Here's the code for the NN:

import csv
import torch
import torch.nn as nn
import torch.optim as optim
import numpy as np
import pandas as pd
import pandas as pd

data = []
with open('/Volumes/Drive 2/Football nn/output.csv', 'r') as csvfile:
    reader = csv.reader(csvfile)
    for row in reader:
        data.append(row)

# team names
home_team = [str(row[1]) for row in data]
away_team = [str(row[2]) for row in data]
#team scores
old_home_score = [str(row[3]) for row in data]
old_away_score = [str(row[4]) for row in data]

home_score = []
away_score = []
print(home_team[44762])
print(away_team[44762])
home_team.pop(0)
away_team.pop(0)

old_home_score.pop(0)
old_away_score.pop(0)

for item in (old_home_score):
    iteam = int(item)
    iteam /=10
    home_score.append(iteam)

for item in (old_away_score):
    iteam = int(item)
    iteam /=10
    away_score.append(iteam)

print(away_score[44761])
print(home_score[44761])
home_team = [eval(i) for i in home_team]
away_team = [eval(i) for i in away_team]
class SoccerNN(nn.Module):
    def __init__(self):
        super(SoccerNN, self).__init__()
        self.fc1 = nn.Linear(2, 15)  
        self.fc2 = nn.Linear(15, 20)
        self.fc3 = nn.Linear(20, 10)
        self.fc4 = nn.Linear(10, 2) 

    def forward(self, x):
        x = self.fc1(x)
        x = self.fc2(x)
        x = self.fc3(x)
        x = self.fc4(x)
        x = torch.sigmoid(x)
        return x


# Convert the columns to PyTorch tensors
input_data = torch.tensor(np.column_stack((home_team, away_team)), dtype=torch.int16)
output_data = torch.tensor(np.column_stack((home_score, away_score)), dtype=torch.int16)


model = SoccerNN()
criterion = nn.MSELoss()
optimizer = optim.Adam(model.parameters(), lr=0.001)

# Training loop
epochs = 50  # Adjust the number of epochs as needed
batch_size = 10  # Adjust the batch size as needed
for epoch in range(epochs):
    for batch_start in range(0, len(input_data), batch_size):
        batch_end = batch_start + batch_size
        batch_input = input_data[batch_start:batch_end]
        batch_output = output_data[batch_start:batch_end]
        # Convert batch_input and batch_output to the same dtype as the model's parameters
        batch_input = batch_input.to(model.fc1.weight.dtype)
        batch_output = batch_output.to(model.fc2.weight.dtype)

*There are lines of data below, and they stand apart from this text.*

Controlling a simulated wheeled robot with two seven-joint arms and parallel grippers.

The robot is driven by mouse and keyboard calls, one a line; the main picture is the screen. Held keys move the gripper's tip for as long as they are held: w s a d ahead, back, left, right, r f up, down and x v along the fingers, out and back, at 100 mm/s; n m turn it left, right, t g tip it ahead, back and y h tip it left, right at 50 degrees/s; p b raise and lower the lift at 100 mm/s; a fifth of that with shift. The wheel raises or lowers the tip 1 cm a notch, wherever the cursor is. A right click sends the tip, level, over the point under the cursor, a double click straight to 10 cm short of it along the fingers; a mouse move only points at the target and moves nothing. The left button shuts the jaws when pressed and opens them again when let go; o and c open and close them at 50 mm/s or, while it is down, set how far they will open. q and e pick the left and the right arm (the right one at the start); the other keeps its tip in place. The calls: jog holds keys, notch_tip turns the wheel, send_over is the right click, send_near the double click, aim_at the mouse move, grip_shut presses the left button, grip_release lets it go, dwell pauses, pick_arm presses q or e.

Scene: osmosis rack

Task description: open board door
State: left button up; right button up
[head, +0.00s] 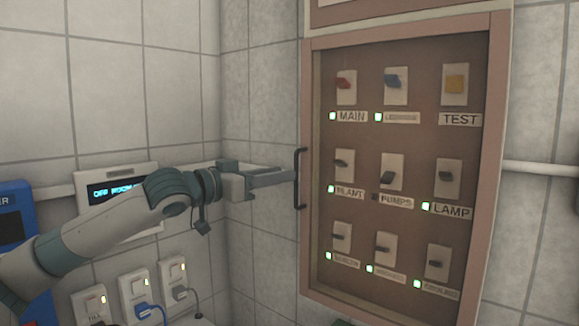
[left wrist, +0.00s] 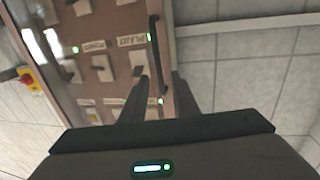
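The board door (head: 400,160) is a reddish-brown framed panel on the wall and looks shut. Switches and labels show within its frame. A black upright bar handle (head: 299,178) is on its left edge; it also shows in the left wrist view (left wrist: 154,42). My left gripper (head: 292,177) reaches the handle from the left, with its fingertips at mid-height of the bar. In the left wrist view my left gripper (left wrist: 161,90) has its two fingers apart, with the handle lying between them or just beyond; contact cannot be told. My right gripper is not in view.
A wall display (head: 120,190) is behind my left arm. Several sockets, one with a blue plug (head: 146,312), are low on the left wall. A blue box (head: 15,215) is at the far left. A pipe (head: 540,168) runs right of the board.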

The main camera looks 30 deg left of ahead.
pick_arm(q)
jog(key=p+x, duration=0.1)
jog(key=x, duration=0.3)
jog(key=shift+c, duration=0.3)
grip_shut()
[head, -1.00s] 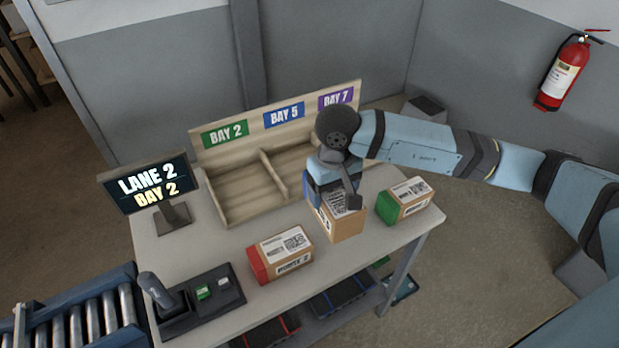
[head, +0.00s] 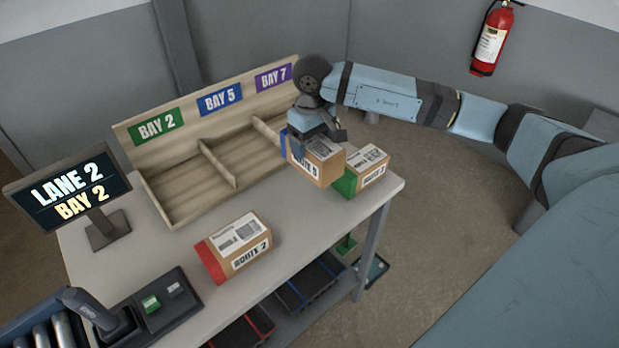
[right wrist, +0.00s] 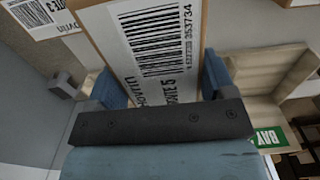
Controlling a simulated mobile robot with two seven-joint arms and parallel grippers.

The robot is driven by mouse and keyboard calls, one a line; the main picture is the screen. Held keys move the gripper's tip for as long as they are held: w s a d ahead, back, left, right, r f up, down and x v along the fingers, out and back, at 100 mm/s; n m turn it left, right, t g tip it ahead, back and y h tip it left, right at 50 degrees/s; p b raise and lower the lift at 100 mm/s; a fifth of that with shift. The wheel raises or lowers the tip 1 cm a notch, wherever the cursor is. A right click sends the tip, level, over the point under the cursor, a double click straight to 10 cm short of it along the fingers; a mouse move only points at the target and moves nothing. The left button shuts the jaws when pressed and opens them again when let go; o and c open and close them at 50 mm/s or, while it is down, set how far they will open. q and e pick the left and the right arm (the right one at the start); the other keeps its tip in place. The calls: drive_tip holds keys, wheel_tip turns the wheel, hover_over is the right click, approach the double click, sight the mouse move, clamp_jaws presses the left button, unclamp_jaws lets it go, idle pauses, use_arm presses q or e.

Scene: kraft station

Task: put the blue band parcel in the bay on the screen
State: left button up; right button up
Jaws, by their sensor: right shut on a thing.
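The blue band parcel (head: 316,160) is a brown box with a white label and a blue end, held in my right gripper (head: 318,138) above the right part of the table. In the right wrist view its barcode label (right wrist: 155,45) fills the space between the fingers. The screen (head: 68,190) reads LANE 2, BAY 2. The bay rack (head: 205,150) has compartments under signs; BAY 2 (head: 156,126) is the leftmost, with BAY 5 (head: 219,99) and BAY 7 (head: 273,77) to its right. The visible bays look empty. My left gripper is not in view.
A red-ended parcel (head: 238,247) lies at the table's front middle. A green-ended parcel (head: 364,170) stands just right of the held one. A scanner and button panel (head: 150,305) sit at the front left. The table between rack and red parcel is clear.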

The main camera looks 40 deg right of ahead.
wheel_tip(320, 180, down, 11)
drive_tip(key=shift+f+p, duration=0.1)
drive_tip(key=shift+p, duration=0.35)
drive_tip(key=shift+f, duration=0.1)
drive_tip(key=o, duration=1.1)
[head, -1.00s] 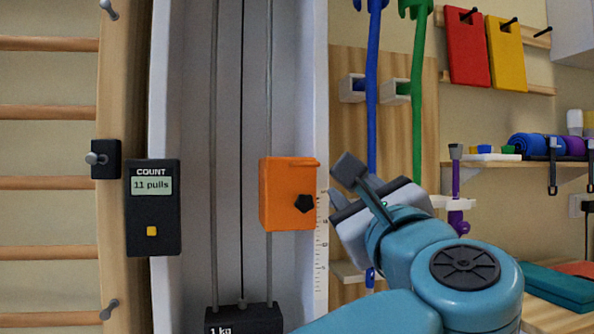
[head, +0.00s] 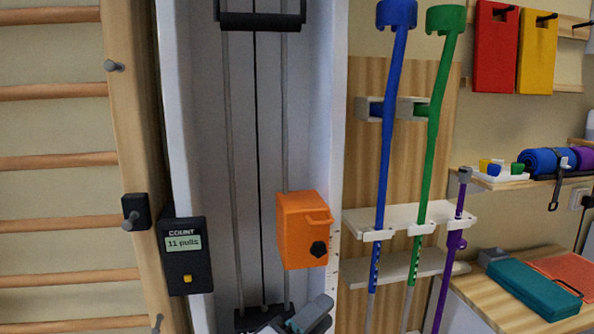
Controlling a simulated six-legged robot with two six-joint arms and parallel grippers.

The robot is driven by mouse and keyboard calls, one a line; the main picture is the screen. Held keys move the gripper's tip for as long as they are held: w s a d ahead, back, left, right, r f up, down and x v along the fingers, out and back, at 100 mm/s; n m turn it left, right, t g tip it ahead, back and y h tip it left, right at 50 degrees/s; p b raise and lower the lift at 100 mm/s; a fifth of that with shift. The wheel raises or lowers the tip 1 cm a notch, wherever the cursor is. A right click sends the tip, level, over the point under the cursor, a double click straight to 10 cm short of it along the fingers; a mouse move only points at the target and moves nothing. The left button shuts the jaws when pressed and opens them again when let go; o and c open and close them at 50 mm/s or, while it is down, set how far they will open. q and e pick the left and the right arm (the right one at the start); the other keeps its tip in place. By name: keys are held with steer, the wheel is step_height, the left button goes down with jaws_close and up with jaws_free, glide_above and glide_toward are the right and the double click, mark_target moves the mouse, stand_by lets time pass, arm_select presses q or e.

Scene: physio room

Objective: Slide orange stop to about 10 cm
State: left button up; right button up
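The orange stop (head: 303,232) is a block on the right-hand rod of the pulley column, with a small handle on its upper right and a black knob (head: 318,249) on its front. A scale (head: 334,255) with small marks runs down the column edge just right of it; its numbers are too small to read. My left gripper (head: 298,321) shows only in part at the bottom edge, below the stop and apart from it. I cannot tell how wide its fingers are. My right gripper is out of view.
A black handle bar (head: 260,21) crosses the column top. A counter (head: 185,257) reading 11 pulls is at the left, near wooden wall bars (head: 55,162). Blue (head: 386,150) and green (head: 432,140) crutches stand in a white rack at the right. The air before the stop is clear.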

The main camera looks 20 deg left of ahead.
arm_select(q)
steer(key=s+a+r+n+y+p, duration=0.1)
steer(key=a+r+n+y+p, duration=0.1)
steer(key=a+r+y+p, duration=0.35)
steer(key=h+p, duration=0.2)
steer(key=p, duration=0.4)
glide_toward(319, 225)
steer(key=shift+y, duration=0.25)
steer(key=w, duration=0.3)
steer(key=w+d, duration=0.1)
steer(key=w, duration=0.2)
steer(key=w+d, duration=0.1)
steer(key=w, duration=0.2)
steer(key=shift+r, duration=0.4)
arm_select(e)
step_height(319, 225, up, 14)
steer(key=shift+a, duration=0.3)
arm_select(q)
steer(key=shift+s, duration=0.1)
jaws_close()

        # Zero the gradients
        optimizer.zero_grad()

        # Forward pass
        predictions = model(batch_input)

        # Calculate loss
        loss = criterion(predictions, batch_output)

        # Backpropagation
        loss.backward()

        # Update weights
        optimizer.step()

    
        print(f"Epoch [{epoch+1}/{epochs}], Loss: {loss.item():.4f}")

# After training, you can use the model for predictions
home_team = [16]
away_team = [37]
new_data = torch.tensor(np.column_stack((home_team, away_team)), dtype=torch.int16)
new_data = torch.tensor(new_data, dtype=torch.float32)  # Use the appropriate data type

# Put the model in evaluation mode
model.eval()

# Make predictions
with torch.no_grad():
    predictions = model(new_data)

# Convert predictions to numpy array
predictions_np = predictions.numpy()

# Print or use the predictions as needed
print(predictions_np)

I gave the network two ints as input (each int represents a team) and the network is supposed to output the predicted score of the game...

When I train the model it says that the loss is 0 but the predictions are completely wrong.

Why doesn't it work (my guess is that it stepped into a local minimum and it can't get out but I'm probably completely wrong as I'm very new to this whole thing) and how should I change the model so that it would work?

Tried changing the batch size, num of layers, epochs...

Still doesn't work...


Solution

  • Firstly when I try to compile your code I get an error at the home_team = [eval(i) for i in home_team] line, with which I suspect you wanted to map teams to integers, namely:

    NameError: name 'Scotland' is not defined
    

    I will first explain how to do this mapping properly, even though it is not the correct way to feed classes (teams) into a NN, which I will explain afterwards.

    Map teams to integers

    You can use the following code:

    string_to_int = {}
    next_int = 0  # Initialize the integer counter
    # Iterate through the list of strings
    for string in home_team + away_team:
        # Check if the string is already in the dictionary
        if string not in string_to_int:
            string_to_int[string] = next_int
            next_int += 1  # Increment the integer counter
    
    home_team = [string_to_int[s] for s in home_team]
    away_team = [string_to_int[s] for s in away_team]
    

    With this I was able to run your code, and get to a loss of about 0.014.

    How to improve the model performance

    • Mapping classes to integers only makes sense when the classes have some kind of relationship, e.g. an ordering. In this case they don't but by providing them to the NN as an int you are explicitly telling the NN that e.g. Uruguay (5) is close to Austria (6) and far from Surrey (314). The NN then has to first learn that this relationship doesn't mean anything, which makes its job harder.

      • A better option would be to use One Hot Encoding, or Learnt Encoding (see this tutorial)
      • you will now have a wider network, as the input will have the dimension of the number of unique classes (here ~300)
    • Add nonlinear functions (e.g. nn.ReLU() or nn.Sigmoid()) between your fc functions. At the moment your whole network is equivalent to a single linear fc layer with a sigmoid.

    • You are dividing scores by 10 to make sure they fit into the range of your networks output [-1,1]. It would be more sensible to change the final nonlinearity (at the moment sigmoid), to something whose range is the range of the goal data, i.e. [0,infinity), e.g. a ReLU function.